I would say I just digressed, but I’m not sure I did. Dan embodies both of those dubious qualities through the entire story. It was a concept that I could not get out of my head.
Dan gets a job, but not in the U.S. He becomes a contractor for the U.S. based Xy Corp., designing oil rigs and other architectural/engineering constructs, on the tropical island San Iñigo. The place is described as lawless and dangerous outside of the protected zones, and Dan sees the gun emplacements surrounding the airport as solid proof. The U.S. is propping up a corrupt government in order to get access to the offshore oil and other natural resources, and Xy Corp. is their chief contractor. Or chief extractor.
Of course there are rebels who want their island and their country back. I say “of course” because that is the common narrative for these type of stories, and it is also the narrative in the news about many such places.
Dan gets sucked in to the strange otherness of the ex-pat community on San Iñigo. He is seduced by the lifestyle of clinging to the protected zones, his own former countrymen, and living a life of relative luxury at the golf and tennis club while he drinks his nights away. He is also seduced by the young wife of the club owner, totally oblivious to the fact that Elaine seduces every man in the club for ends that are only vaguely realized or understood.
Even when Dan is recruited by the local U.S. CIA Station Chief to operate a listening post for the U.S. Government and its interests in San Inigo, Dan remains oblivious to the sheer number of people who are using and manipulating both him and the San Inigo officials.
Until Elaine literally throws him to the wolves and he finds himself kidnapped by the local rebels by mistake.
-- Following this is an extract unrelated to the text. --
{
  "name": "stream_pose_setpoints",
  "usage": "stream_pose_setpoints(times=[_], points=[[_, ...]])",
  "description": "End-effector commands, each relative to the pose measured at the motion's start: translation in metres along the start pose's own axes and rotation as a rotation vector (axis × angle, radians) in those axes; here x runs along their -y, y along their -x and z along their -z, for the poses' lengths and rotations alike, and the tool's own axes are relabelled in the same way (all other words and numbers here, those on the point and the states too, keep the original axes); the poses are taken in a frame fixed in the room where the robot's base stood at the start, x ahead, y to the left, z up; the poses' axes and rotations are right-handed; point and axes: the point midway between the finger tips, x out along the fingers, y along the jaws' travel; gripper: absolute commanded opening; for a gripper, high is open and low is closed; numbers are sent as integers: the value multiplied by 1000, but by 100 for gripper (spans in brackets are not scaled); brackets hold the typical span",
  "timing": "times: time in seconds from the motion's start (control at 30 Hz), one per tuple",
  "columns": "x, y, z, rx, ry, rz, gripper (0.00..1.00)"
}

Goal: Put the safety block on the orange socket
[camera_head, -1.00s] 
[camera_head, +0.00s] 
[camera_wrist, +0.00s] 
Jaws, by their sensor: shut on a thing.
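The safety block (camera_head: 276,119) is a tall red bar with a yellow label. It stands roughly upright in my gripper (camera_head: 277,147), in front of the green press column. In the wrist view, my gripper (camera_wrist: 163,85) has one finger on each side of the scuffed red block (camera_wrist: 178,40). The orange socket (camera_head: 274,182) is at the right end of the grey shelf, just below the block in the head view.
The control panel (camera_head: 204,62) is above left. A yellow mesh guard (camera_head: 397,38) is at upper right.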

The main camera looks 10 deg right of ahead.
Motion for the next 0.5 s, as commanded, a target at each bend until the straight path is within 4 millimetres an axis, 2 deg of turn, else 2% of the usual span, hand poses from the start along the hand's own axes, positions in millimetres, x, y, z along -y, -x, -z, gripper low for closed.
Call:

He sinks into his own “heart of darkness” as he battles the jungle with his captors, and then battles against them and that same jungle in order to escape.
Once he is out, he discovers that he is not really free, and that he never has been. Just as he was used by everyone on all sides prior to his kidnapping, he emerges only to realize that everyone has plans to use him and his story for their own ends once he has escaped.
And there doesn’t seem to be anything he can do to stop them.
Escape Rating C-: For this reader, the problem was that the story started out with multiple possible plot lines, and ended up absolutely nowhere. Dan Shedrick was a shmendrik.
Because the story is told entirely from Dan’s point-of-view, we only know what he knows and only see what he sees. And Dan never does seem to know very much. Even at the end, he only thinks he’s figured out what is going on in tropical San Iñigo (and with Elaine). It doesn’t ever feel as if he either finds or discovers anything like the whole truth. Which means that we don’t either.
There are lots of secrets hinted at but none are ever revealed. Elaine might have been sleeping her way through the San Iñigo government. The U.S. might (is probably) propping up a corrupt dictatorship through proxies and military contractors. Dan is almost certainly being used by the U.S. propaganda machine, but he (and we) never get to the bottom of why.
This might be more tolerable if Dan were a more interesting or even sympathetic character.I never cared about him, so I didn’t care what happened to him. In Flames is not quite a mystery, but did not have the breakneck pace of a thriller. It did leave me with a lot of questions about San Iñigo, and especially about who was using who.